On their part, the defense team led by Usama Sebuufu and Anthony Mbaziira asked the Court to dismiss the application with costs on grounds that the applicants failed to mechanisms provided within the party Constitution to solve disputes. Mbaziira argued that the party constitution requires those aggrieved by party decisions to use the election tribunal to seek redress before rushing to court, which the applicants didn’t do.
He also noted that when NRM called for interested parties to express interest in EALA elections, 130 people responded, 63 withdrew and the remaining 67 who included the applicants were all assessed and six of them were endorsed as party candidates.
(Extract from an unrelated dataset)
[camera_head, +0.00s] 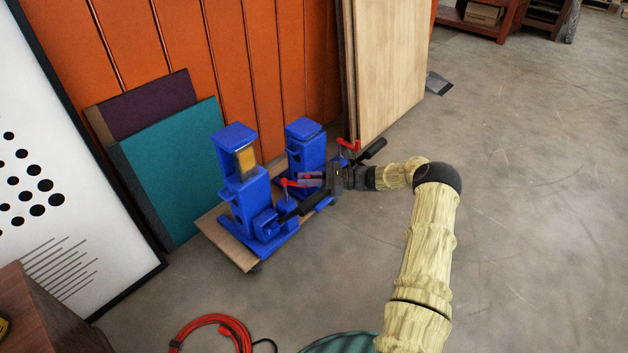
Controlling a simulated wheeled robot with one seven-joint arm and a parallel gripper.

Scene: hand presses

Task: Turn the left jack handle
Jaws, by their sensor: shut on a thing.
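The left jack (248,195) is a blue hand press with a yellow label, standing upright on a low wooden board. Its red handle (288,183) sticks out to the right from its front side. My gripper (309,179) reaches in from the right with its fingers pointing left. It is shut on the outer end of the red handle, though the contact is small and partly hidden by the fingers. A black bar (317,197) slants just below my gripper. The right jack (305,146), also blue, stands just behind, with its own red handle (349,146) above my gripper.
The wooden board (228,246) carries both jacks. A black bar (371,150) juts out by the right jack, close to my wrist. Teal (176,165) and wooden panels (392,65) lean on the orange wall. A red cable (212,322) lies in front. The floor at right is clear.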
However, in his decision, Ssekaana agreed with the respondents and dismissed the application saying it was an abuse of the Court process, premature, and therefore baseless.
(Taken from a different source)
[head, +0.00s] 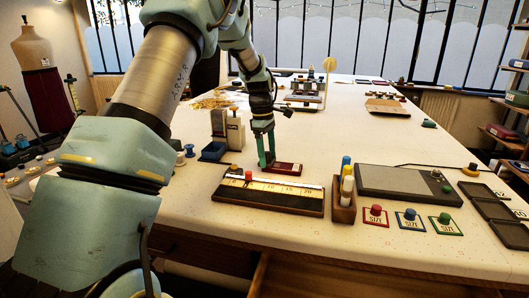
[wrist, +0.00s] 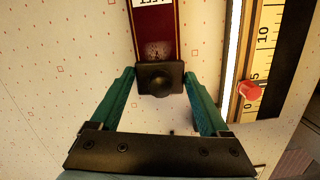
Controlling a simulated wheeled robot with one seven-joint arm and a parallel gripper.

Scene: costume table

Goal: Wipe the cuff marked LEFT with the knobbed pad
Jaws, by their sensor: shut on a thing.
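The dark red cuff (head: 289,169) lies on the table just right of my gripper (head: 266,163). In the wrist view the cuff (wrist: 153,25) runs up to the top edge, with a white label (wrist: 152,2) cut off there and its letters upside down. A pale speckled patch (wrist: 155,50) marks the cuff near the pad. The black knobbed pad (wrist: 160,79) sits between the green fingertips of my gripper (wrist: 160,85), which is shut on it. The pad is over the near end of the cuff; I cannot tell whether it touches the cloth.
A ruler board (head: 270,192) with a red knob lies close in front of the cuff. A wooden holder (head: 344,205) with coloured pegs stands to its right. A grey flat board (head: 405,183) lies further right.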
According to Ssekaana, the application seemed to be avoiding the existing remedy or procedures set out under the NRM Party which says that there shall be Election Tribunals at the National level and at lower levels of authority as per the party Regulations of 2020. Ssekaana said that those Election Dispute Tribunals govern the internal party processes and that they ought to have been exhausted by the applicants which they failed to do.
“Matters relating to the nomination of a candidate of a political party are regarded as domestic affairs and are generally treated as not justiciable. The courts have no power to compel a political party to sponsor a candidate outside the thin and limited powers conferred under the political parties and Organizations Act. The question of nomination of candidates for elective offices from members of a political party is governed by the rules, guidelines, and condition of the political party concerned. ” said Ssekaana.
He says the applicants also participated in the nomination exercise and the party chose whom it found to be suitable to represent it and couldn’t select all the participants as such, the applicants cannot, therefore, challenge the guidelines that they knew well about from the start. “The applicants accepted to take part in the electoral process through the party guidelines which required vetting by Central Executive Committee, they cannot approbate and reprobate by challenging the same system they allowed to be part of at this later stage”, said Ssekaana.
According to Ssekaana the matter that was before him was a political question and therefore the vetting of candidates was necessary and the court cannot go ahead to determine whether the decision by CEC was illegal.
“The NRM party Central Executive Committee -CEC in the exercise of their constitutional mandate or discretion took a decision in the best interest of the party. The available alternative procedure to challenge their decision is the most appropriate since it is an election complaint within the party structures” added Ssekaana.
He added that ” Every litigant who approaches the Court must come forward not only with clean hands but with a clean mind, clean heart and with a clean objective. It is settled principle that where there is an effective alternative remedy under the statute, the High Court does not exercise its jurisdiction as a self-imposed restriction”.
According to Ssekaana “if the applicants feel aggrieved by the decision of CEC and they feel that they cannot politically breathe, then they are at liberty to leave the party in order to breathe freely.” The applicant’s lawyers couldn’t be reached for a comment on what’s the next step for their clients since the election process resumes this month.
Elected representatives to EALA from the 7 member states of Kenya, Rwanda, Tanzania, Uganda, South Sudan, Burundi, and new entrant the Democratic Republic of Congo – DRC serve a five-year-tenure. The current 4th Assembly has 62 members, whose term commenced in 2017 and expires in the month of August.
According to Article 50 of the East African Community Treaty, members are elected by their respective country’s national legislature. Article 50 also requires the said members to reflect their country’s political parties, opinions, gender composition, and other special groups.